EXERCISE DATA:
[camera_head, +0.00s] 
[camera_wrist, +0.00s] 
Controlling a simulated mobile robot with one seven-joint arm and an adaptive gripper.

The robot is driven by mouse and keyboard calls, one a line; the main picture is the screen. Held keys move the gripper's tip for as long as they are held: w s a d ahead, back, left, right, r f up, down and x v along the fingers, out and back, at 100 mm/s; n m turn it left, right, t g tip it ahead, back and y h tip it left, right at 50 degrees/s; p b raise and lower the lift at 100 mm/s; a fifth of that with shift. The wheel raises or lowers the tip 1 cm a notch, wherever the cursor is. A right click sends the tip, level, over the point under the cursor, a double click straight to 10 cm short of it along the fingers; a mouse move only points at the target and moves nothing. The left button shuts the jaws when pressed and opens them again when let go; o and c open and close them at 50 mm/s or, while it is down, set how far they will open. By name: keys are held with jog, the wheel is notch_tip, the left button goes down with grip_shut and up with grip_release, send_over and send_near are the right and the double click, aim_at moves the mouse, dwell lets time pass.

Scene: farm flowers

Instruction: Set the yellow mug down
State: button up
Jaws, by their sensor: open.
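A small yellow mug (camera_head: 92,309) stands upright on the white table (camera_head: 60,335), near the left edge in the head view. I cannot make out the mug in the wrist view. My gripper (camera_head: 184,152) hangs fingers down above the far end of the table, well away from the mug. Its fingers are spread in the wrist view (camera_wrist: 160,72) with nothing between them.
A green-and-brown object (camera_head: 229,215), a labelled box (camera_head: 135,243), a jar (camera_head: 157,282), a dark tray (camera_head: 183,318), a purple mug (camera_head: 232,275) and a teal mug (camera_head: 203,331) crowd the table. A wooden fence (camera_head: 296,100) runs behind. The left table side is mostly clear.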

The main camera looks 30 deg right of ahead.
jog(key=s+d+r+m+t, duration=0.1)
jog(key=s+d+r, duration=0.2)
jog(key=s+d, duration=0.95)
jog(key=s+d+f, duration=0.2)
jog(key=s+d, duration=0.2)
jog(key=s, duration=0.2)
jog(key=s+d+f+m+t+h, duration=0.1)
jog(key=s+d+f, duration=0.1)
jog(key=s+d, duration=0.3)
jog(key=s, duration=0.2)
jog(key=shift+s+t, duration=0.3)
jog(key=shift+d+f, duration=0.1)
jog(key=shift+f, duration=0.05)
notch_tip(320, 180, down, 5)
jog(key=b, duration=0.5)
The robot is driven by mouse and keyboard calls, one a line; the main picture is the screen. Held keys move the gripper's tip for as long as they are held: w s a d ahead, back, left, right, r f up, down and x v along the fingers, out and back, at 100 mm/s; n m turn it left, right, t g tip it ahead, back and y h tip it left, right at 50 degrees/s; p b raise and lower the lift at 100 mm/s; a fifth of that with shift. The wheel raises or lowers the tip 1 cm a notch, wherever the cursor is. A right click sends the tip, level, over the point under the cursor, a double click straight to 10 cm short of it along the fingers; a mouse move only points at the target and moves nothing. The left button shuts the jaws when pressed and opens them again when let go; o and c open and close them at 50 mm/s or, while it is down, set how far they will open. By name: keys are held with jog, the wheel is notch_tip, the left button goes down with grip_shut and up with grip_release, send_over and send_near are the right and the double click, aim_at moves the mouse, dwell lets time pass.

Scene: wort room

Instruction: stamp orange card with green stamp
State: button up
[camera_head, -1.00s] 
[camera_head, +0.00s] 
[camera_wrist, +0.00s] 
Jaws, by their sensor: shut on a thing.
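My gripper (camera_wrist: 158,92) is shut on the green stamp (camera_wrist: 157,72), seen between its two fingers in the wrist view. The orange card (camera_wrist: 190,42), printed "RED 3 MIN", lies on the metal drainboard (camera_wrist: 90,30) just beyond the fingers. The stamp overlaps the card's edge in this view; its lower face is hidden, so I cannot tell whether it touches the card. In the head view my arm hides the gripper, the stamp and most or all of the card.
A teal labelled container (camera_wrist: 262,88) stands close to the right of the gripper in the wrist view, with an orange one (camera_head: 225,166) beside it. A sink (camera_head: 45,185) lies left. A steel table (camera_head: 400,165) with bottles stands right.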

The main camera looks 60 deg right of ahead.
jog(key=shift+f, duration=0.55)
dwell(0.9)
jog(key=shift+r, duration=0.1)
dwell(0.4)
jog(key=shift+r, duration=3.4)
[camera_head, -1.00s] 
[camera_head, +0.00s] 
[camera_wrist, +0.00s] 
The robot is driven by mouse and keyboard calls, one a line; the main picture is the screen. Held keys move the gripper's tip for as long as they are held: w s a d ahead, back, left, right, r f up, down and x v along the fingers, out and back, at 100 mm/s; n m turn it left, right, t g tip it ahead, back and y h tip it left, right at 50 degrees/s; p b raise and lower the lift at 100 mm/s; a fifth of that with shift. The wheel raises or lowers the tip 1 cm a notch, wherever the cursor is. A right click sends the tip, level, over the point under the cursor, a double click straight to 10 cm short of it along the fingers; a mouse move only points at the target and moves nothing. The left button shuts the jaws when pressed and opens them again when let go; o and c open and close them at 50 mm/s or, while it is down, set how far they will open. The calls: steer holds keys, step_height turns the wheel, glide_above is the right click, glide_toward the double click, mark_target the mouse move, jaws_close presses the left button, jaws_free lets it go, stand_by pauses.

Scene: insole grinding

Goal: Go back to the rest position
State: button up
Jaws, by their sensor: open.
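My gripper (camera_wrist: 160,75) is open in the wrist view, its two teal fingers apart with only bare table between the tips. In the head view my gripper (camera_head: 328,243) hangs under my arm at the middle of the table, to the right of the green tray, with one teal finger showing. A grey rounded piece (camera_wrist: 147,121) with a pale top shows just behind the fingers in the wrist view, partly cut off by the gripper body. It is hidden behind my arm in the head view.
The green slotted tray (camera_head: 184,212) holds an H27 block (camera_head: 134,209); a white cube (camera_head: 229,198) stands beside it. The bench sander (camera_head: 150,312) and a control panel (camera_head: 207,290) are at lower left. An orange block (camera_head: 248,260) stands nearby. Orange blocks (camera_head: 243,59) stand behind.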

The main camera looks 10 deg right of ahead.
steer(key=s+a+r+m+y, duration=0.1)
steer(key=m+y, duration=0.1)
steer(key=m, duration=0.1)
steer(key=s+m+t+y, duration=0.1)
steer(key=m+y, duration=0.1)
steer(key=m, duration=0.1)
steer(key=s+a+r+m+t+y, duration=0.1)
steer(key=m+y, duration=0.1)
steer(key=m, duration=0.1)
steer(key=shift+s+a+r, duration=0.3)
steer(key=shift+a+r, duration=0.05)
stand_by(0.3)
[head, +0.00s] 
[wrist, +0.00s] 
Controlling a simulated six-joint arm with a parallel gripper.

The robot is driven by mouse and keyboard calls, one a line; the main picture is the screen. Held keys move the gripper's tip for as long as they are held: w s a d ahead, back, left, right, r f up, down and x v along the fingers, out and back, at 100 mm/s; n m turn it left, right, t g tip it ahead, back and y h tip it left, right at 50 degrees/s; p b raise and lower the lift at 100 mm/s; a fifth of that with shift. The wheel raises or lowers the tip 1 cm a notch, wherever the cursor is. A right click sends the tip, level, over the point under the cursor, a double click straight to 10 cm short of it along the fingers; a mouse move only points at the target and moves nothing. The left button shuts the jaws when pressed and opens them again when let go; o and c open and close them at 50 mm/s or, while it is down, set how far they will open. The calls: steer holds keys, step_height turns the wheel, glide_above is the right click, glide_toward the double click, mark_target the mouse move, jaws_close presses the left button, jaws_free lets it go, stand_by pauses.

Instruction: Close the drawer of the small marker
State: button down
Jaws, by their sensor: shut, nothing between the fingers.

INSTRUCTIONS TO FOLLOW:
Print, please, the lines above from the very first through the one that holds "Controlling a simulated mobile", both included, word for word and with nothing else.

RESPONSE TO THIS TASK:
[camera_head, +0.00s] 
[camera_wrist, +0.00s] 
Controlling a simulated mobile robot with one seven-joint arm and an adaptive gripper.

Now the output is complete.